One hundred and twenty years later, America is now the dominant partner in this geopolitical marriage, but does the cultural dominance of the USA lead twenty-first century Europeans to harbour feelings of resentment manifested in anti-Americanism?
When the abovementioned novel was written, America, whilst being seen as the ‘land of opportunity’, was still subordinate to the influence of European culture. Nowadays the balance of power is completely the opposite, for it is the ‘Old World’ of Europe that has been, and continues to be, culturally distorted by its younger, more powerful cousin. Since the manufacturing boom in the 1920s and the pursuit of the American Dream, U.S cultural exports have dominated not just European, but World civilisation. The reason for this is simple: money.
The U.S. is not only the world’s biggest consumer but its biggest producer and consequently is home to most of the World’s richest companies. The figures involved are quite staggering. For example, Motor Companies such as Ford and General Motors generate larger annual sales than the collective GDP of sub-Saharan Africa.(1) With profits come the ability to embrace new markets, and hence the products and cultural symbols associated with them become entrenched in the everyday lives of those outside the United States.
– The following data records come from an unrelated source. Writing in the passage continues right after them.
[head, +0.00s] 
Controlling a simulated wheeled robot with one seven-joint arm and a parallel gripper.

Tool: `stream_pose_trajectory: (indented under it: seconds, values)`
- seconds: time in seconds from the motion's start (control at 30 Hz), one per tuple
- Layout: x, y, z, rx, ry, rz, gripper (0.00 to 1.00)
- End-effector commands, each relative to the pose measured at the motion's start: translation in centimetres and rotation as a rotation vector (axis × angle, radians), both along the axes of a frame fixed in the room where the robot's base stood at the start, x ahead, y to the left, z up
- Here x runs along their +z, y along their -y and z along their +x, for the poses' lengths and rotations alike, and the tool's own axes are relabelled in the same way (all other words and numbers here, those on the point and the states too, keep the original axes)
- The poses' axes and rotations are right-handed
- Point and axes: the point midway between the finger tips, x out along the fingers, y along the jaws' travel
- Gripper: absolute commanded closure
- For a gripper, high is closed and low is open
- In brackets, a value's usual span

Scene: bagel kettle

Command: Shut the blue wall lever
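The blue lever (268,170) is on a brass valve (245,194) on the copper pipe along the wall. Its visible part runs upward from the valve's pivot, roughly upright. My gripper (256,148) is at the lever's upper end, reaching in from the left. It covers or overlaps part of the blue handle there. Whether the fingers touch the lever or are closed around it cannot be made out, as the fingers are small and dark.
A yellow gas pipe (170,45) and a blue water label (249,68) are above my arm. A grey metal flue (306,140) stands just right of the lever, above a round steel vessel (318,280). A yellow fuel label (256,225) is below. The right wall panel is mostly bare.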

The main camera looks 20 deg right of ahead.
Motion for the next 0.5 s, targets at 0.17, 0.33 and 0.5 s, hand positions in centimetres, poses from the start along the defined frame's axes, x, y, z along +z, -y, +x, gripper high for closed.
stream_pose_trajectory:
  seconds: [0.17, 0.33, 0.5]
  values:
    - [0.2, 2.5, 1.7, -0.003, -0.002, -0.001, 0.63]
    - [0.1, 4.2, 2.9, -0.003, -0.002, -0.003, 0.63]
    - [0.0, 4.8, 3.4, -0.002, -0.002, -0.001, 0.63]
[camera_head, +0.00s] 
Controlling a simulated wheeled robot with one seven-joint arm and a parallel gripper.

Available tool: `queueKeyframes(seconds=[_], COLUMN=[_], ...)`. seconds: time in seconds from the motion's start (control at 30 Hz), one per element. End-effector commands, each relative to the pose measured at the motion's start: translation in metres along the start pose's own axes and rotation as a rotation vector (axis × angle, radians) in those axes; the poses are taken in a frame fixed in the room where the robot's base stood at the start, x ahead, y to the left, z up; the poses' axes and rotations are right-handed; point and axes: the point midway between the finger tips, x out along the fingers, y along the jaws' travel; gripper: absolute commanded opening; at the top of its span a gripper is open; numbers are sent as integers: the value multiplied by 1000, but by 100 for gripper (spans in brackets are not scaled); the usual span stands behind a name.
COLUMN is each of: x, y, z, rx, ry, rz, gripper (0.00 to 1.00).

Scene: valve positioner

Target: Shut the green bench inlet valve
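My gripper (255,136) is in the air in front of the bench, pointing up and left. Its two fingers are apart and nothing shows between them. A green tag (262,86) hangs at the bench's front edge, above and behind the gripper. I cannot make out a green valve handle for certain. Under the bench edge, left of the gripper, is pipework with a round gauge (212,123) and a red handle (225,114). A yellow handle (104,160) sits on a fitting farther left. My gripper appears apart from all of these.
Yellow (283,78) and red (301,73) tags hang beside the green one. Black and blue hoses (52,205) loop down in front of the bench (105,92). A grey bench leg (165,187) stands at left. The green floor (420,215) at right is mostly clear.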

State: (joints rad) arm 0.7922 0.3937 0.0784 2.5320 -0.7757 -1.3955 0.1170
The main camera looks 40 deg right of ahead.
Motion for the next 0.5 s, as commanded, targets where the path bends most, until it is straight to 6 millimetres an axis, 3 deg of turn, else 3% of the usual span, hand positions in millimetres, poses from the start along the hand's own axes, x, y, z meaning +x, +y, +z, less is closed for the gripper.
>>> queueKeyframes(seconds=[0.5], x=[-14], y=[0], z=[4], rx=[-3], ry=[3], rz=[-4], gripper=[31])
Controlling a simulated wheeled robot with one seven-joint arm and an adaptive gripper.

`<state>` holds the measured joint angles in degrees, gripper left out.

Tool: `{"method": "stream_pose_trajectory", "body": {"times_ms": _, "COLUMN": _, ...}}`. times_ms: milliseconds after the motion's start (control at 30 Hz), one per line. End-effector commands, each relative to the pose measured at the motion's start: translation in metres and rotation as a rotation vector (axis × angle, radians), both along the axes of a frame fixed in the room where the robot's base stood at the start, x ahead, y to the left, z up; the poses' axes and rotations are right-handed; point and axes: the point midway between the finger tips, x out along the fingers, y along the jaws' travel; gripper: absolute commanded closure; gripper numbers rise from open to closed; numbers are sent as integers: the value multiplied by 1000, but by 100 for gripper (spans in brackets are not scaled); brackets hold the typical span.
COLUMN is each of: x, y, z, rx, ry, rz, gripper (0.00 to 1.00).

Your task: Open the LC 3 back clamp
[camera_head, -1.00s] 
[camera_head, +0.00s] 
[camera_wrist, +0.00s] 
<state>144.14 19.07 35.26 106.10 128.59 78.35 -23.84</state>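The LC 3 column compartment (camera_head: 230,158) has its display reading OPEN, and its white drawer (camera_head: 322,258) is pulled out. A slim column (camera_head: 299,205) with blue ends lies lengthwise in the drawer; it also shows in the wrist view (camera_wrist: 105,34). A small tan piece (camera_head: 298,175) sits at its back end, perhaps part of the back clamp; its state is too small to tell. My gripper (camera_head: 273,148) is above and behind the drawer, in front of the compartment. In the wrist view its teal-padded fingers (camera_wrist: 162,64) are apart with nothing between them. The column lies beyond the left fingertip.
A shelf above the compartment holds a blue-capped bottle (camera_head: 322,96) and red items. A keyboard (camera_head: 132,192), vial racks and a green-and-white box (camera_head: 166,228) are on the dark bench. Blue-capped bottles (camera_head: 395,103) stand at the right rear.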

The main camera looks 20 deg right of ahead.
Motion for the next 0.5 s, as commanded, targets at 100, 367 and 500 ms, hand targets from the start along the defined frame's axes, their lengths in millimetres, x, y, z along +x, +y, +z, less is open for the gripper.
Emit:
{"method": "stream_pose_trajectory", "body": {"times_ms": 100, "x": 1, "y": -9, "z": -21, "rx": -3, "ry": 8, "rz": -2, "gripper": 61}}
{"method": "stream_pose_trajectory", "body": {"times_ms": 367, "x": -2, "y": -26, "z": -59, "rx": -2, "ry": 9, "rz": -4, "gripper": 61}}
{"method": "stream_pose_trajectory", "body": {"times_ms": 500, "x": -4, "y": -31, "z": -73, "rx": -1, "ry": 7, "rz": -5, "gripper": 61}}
This is seen in Europe. If you take a walk down any street in any European city you will be surrounded, from the Visa Card in your pocket to the McDonalds burger in your hands, by American brand culture. Vast amounts of our television, music, the clothes we wear and the computer software we use are all imported from the US, as are the American-English slogans of thousands of powerful brands. This is reflected in our language, which is incorporating more and more ‘Americanisms’ such as ‘acheter un Cheeseburger’ in Paris and ‘dricka en Milkshake’ in Stockholm. Although bodies such as l’académie française have attempted to stem this cultural influx (suggesting, for example, the term 'baladeur' in place of ‘Walkman’) and the French government has passed a law ensuring that a large percentage of French language music is played on the radio, it is impossible to fight against the all powerful American cultural idiom.
Power and Insularism
Although American culture is ubiquitous in today’s Europe, it is not this alone that causes Europeans to feel a degree of antipathy towards American products and culture – indeed such imports enrich our daily lives. Rather, anti-American sentiments in Europe stem from the fact that the cultural ‘exchange’ with the USA is far from reciprocal. Whilst American culture infiltrates European lives at almost every level, our American cousins - because they are so powerful - can remain self-sufficient and simply do not need to embrace European culture. History informs us of how such dominance breeds resentment, as illustrated by past feelings towards the Ancient Romans, the Napoleonic regime and, more recently, British Colonialism. The cultural hegemony of America, or ‘Coca-Colonisation’ of European culture in today’s lexicon, perhaps explains European hostility towards America.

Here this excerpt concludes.